Better yet, the film is a visual marvel as De Palma, along with longtime collaborators such as cinematographer Stephen H. Burum and editor Paul Hirsch, creates any number of stunning images in which the constantly roving camera meshes with the feeling of weightlessness.
The highpoint of the film—indeed, the sequence that even its detractors admit is effective—is the stunning mid-film section in which a micrometeorite shower kicks off a series of ever-expanding disasters that culminates in the demise of one of the nominal stars at just barely past the halfway point. This sequence, which runs about 20 minutes or so, is De Palma at his best. It’s suspenseful, exciting, darkly funny, and constructed with jigsaw precision, and when it comes to its conclusion, it leaves viewers feeling a combination of shock and utter exhilaration at what they have just witnessed.

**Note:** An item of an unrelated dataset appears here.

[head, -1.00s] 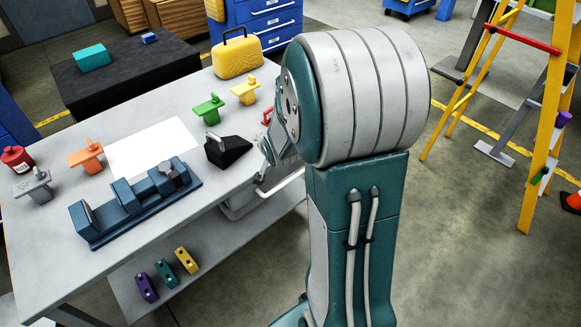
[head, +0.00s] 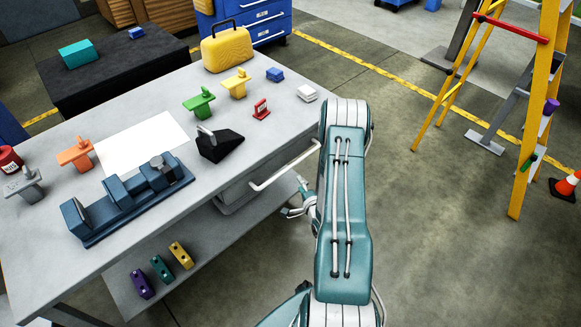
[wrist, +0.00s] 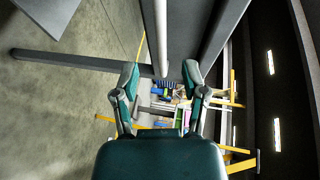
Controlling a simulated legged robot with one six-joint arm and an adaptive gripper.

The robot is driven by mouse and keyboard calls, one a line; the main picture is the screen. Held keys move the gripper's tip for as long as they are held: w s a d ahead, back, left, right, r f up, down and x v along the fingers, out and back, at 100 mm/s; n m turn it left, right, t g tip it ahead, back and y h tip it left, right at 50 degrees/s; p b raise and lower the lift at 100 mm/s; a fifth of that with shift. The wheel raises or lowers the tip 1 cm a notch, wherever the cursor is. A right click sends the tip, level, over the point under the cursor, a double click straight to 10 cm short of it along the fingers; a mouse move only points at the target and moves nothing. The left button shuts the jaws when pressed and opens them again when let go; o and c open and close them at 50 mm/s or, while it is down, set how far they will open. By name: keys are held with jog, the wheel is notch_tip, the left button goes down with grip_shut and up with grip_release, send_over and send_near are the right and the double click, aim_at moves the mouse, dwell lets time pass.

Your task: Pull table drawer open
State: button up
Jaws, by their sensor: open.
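The table drawer (head: 238,193) hangs under the right end of the grey tabletop (head: 60,250). Its pale bar handle (head: 285,168) runs along the drawer front in the head view. My gripper (head: 300,208) is just below and right of the handle, partly hidden by my arm. In the wrist view, the fingers of my gripper (wrist: 161,76) are spread with nothing held. The handle (wrist: 153,35) runs down from the top edge, and its lower end appears between the fingertips. The dark drawer front (wrist: 192,30) is beside it. I cannot tell whether a finger touches the handle.
The tabletop carries a blue jig (head: 130,195), a black wedge block (head: 220,145), a yellow case (head: 230,47) and several coloured parts. Small blocks lie on the lower shelf (head: 205,245). A yellow ladder (head: 535,120) stands at the right. The floor between is clear.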

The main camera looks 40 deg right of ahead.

Seen today, Mission to Mars is just as much of an oddity as it was when it first came out and while it will almost certainly never be regarded as one of the great De Palma films by any stretch of the imagination, it does not deserve its reputation as a wholesale disaster that it gained virtually from the day it came out. (The film remains De Palma’s last Hollywood studio production as he would relocate to Europe after it came out to make films like Femme Fatale, The Black Dahlia, and Passion.)
At its lowest points, it is no worse than any number of anonymous space operas that have been produced over the years (including Red Planet, the competing Mars-themed thriller that it beat into theaters by a few months). At its highest peaks—specifically that still jaw-dropping mid-section—it serves a potent reminder of De Palma’s skills as a filmmaker. This is a film that is undeniably flawed but also undeniably ambitious and in a time when most films of this sort tend to forget to include the ambition alongside the elaborate visual effects, that does count for something in the end.